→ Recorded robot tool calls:
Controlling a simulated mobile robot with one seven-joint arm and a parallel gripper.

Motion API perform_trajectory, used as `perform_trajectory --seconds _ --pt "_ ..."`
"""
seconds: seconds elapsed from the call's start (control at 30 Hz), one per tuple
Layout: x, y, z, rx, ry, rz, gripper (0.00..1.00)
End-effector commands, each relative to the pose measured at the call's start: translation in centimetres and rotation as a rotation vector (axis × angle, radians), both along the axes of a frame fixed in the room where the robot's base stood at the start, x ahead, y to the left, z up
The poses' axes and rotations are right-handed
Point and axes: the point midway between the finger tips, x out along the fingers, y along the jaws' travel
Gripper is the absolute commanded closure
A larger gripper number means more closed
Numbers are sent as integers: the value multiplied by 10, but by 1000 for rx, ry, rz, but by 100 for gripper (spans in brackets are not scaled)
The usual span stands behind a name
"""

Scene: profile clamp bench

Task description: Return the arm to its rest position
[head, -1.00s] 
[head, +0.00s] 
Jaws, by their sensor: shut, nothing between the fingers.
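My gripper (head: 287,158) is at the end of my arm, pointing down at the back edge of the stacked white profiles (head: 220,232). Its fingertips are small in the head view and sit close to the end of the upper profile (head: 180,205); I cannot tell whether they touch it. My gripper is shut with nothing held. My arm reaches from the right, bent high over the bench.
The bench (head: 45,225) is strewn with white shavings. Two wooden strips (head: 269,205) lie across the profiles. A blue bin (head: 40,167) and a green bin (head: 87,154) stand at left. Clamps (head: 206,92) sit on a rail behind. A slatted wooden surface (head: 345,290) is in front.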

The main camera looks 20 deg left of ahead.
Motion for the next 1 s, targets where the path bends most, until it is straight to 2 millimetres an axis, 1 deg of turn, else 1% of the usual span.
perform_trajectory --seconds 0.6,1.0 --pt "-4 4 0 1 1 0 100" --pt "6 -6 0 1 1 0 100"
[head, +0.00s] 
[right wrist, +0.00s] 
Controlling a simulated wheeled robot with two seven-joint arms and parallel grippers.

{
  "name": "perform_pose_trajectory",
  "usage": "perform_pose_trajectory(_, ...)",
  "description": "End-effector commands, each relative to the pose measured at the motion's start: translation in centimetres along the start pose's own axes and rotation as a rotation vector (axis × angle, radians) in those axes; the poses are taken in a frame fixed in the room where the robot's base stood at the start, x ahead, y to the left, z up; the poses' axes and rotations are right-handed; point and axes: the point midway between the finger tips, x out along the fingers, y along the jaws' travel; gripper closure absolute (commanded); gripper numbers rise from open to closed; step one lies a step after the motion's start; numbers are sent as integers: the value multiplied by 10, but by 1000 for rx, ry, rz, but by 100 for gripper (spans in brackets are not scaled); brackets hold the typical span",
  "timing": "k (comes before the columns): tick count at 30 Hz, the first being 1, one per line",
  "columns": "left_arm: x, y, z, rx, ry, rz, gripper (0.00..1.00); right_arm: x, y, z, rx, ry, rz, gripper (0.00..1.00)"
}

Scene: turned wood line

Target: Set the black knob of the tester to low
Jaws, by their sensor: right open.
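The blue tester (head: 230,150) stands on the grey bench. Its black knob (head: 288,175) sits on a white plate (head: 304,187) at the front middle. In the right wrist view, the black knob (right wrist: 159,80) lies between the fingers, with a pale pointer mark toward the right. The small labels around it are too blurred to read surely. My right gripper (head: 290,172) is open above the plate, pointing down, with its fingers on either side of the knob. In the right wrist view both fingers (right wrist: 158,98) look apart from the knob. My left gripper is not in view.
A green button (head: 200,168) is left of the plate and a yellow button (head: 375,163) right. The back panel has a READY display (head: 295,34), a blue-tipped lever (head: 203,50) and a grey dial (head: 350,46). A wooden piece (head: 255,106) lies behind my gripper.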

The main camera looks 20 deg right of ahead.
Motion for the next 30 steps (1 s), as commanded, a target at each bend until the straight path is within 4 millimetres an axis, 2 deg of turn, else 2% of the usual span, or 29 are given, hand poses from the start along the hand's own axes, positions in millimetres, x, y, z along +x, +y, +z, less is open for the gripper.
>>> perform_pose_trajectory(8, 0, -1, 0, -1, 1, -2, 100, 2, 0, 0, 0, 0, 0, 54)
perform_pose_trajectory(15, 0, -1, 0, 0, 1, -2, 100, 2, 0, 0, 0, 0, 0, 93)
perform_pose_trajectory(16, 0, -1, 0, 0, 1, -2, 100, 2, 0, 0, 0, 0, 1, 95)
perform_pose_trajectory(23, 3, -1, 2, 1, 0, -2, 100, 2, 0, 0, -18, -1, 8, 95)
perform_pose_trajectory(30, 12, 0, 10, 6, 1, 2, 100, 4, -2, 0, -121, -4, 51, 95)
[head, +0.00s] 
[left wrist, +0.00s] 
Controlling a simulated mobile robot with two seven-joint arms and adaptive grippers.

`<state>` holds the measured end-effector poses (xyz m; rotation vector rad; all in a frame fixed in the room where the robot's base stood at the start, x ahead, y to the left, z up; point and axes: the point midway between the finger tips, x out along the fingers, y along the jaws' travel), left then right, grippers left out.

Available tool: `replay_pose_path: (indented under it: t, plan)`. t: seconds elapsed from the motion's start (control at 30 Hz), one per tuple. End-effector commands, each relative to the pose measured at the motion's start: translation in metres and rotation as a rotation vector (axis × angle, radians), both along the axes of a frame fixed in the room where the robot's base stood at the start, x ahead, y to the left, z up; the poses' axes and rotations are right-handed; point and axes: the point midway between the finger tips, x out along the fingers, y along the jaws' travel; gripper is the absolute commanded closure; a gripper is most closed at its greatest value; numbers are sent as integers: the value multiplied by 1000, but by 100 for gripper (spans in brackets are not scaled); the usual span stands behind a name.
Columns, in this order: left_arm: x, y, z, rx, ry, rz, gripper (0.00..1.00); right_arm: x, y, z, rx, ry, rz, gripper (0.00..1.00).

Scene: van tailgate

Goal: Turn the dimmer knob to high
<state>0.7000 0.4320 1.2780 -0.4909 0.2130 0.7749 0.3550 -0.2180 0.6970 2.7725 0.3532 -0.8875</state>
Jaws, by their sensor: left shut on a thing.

→ DO THIS: Copy each record from above exactly, and include every line.

→ RESULT OF THE EXERCISE:
Controlling a simulated mobile robot with one seven-joint arm and a parallel gripper.

Motion API perform_trajectory, used as `perform_trajectory --seconds _ --pt "_ ..."`
"""
seconds: seconds elapsed from the call's start (control at 30 Hz), one per tuple
Layout: x, y, z, rx, ry, rz, gripper (0.00..1.00)
End-effector commands, each relative to the pose measured at the call's start: translation in centimetres and rotation as a rotation vector (axis × angle, radians), both along the axes of a frame fixed in the room where the robot's base stood at the start, x ahead, y to the left, z up
The poses' axes and rotations are right-handed
Point and axes: the point midway between the finger tips, x out along the fingers, y along the jaws' travel
Gripper is the absolute commanded closure
A larger gripper number means more closed
Numbers are sent as integers: the value multiplied by 10, but by 1000 for rx, ry, rz, but by 100 for gripper (spans in brackets are not scaled)
The usual span stands behind a name
"""

Scene: profile clamp bench

Task description: Return the arm to its rest position
[head, -1.00s] 
[head, +0.00s] 
Jaws, by their sensor: shut, nothing between the fingers.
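My gripper (head: 287,158) is at the end of my arm, pointing down at the back edge of the stacked white profiles (head: 220,232). Its fingertips are small in the head view and sit close to the end of the upper profile (head: 180,205); I cannot tell whether they touch it. My gripper is shut with nothing held. My arm reaches from the right, bent high over the bench.
The bench (head: 45,225) is strewn with white shavings. Two wooden strips (head: 269,205) lie across the profiles. A blue bin (head: 40,167) and a green bin (head: 87,154) stand at left. Clamps (head: 206,92) sit on a rail behind. A slatted wooden surface (head: 345,290) is in front.

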The main camera looks 20 deg left of ahead.
Motion for the next 1 s, targets where the path bends most, until it is straight to 2 millimetres an axis, 1 deg of turn, else 1% of the usual span.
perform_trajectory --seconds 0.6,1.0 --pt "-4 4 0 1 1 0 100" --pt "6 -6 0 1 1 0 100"
[head, +0.00s] 
[right wrist, +0.00s] 
Controlling a simulated wheeled robot with two seven-joint arms and parallel grippers.

{
  "name": "perform_pose_trajectory",
  "usage": "perform_pose_trajectory(_, ...)",
  "description": "End-effector commands, each relative to the pose measured at the motion's start: translation in centimetres along the start pose's own axes and rotation as a rotation vector (axis × angle, radians) in those axes; the poses are taken in a frame fixed in the room where the robot's base stood at the start, x ahead, y to the left, z up; the poses' axes and rotations are right-handed; point and axes: the point midway between the finger tips, x out along the fingers, y along the jaws' travel; gripper closure absolute (commanded); gripper numbers rise from open to closed; step one lies a step after the motion's start; numbers are sent as integers: the value multiplied by 10, but by 1000 for rx, ry, rz, but by 100 for gripper (spans in brackets are not scaled); brackets hold the typical span",
  "timing": "k (comes before the columns): tick count at 30 Hz, the first being 1, one per line",
  "columns": "left_arm: x, y, z, rx, ry, rz, gripper (0.00..1.00); right_arm: x, y, z, rx, ry, rz, gripper (0.00..1.00)"
}

Scene: turned wood line

Target: Set the black knob of the tester to low
Jaws, by their sensor: right open.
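The blue tester (head: 230,150) stands on the grey bench. Its black knob (head: 288,175) sits on a white plate (head: 304,187) at the front middle. In the right wrist view, the black knob (right wrist: 159,80) lies between the fingers, with a pale pointer mark toward the right. The small labels around it are too blurred to read surely. My right gripper (head: 290,172) is open above the plate, pointing down, with its fingers on either side of the knob. In the right wrist view both fingers (right wrist: 158,98) look apart from the knob. My left gripper is not in view.
A green button (head: 200,168) is left of the plate and a yellow button (head: 375,163) right. The back panel has a READY display (head: 295,34), a blue-tipped lever (head: 203,50) and a grey dial (head: 350,46). A wooden piece (head: 255,106) lies behind my gripper.

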The main camera looks 20 deg right of ahead.
Motion for the next 30 steps (1 s), as commanded, a target at each bend until the straight path is within 4 millimetres an axis, 2 deg of turn, else 2% of the usual span, or 29 are given, hand poses from the start along the hand's own axes, positions in millimetres, x, y, z along +x, +y, +z, less is open for the gripper.
>>> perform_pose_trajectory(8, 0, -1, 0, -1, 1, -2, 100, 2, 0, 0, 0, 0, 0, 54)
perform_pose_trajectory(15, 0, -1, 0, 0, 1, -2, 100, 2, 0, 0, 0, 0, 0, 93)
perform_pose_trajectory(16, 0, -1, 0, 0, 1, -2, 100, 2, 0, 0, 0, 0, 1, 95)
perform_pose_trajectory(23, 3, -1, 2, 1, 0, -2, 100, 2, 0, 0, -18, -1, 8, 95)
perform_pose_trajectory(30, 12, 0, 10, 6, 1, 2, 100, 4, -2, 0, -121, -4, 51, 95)
[head, +0.00s] 
[left wrist, +0.00s] 
Controlling a simulated mobile robot with two seven-joint arms and adaptive grippers.

`<state>` holds the measured end-effector poses (xyz m; rotation vector rad; all in a frame fixed in the room where the robot's base stood at the start, x ahead, y to the left, z up; point and axes: the point midway between the finger tips, x out along the fingers, y along the jaws' travel), left then right, grippers left out.

Available tool: `replay_pose_path: (indented under it: t, plan)`. t: seconds elapsed from the motion's start (control at 30 Hz), one per tuple. End-effector commands, each relative to the pose measured at the motion's start: translation in metres and rotation as a rotation vector (axis × angle, radians), both along the axes of a frame fixed in the room where the robot's base stood at the start, x ahead, y to the left, z up; the poses' axes and rotations are right-handed; point and axes: the point midway between the finger tips, x out along the fingers, y along the jaws' travel; gripper is the absolute commanded closure; a gripper is most closed at its greatest value; numbers are sent as integers: the value multiplied by 1000, but by 100 for gripper (spans in brackets are not scaled); the usual span stands behind a name.
Columns, in this order: left_arm: x, y, z, rx, ry, rz, gripper (0.00..1.00); right_arm: x, y, z, rx, ry, rz, gripper (0.00..1.00).

Scene: van tailgate

Goal: Turn the dimmer knob to high
<state>0.7000 0.4320 1.2780 -0.4909 0.2130 0.7749 0.3550 -0.2180 0.6970 2.7725 0.3532 -0.8875</state>
Jaws, by their sensor: left shut on a thing.

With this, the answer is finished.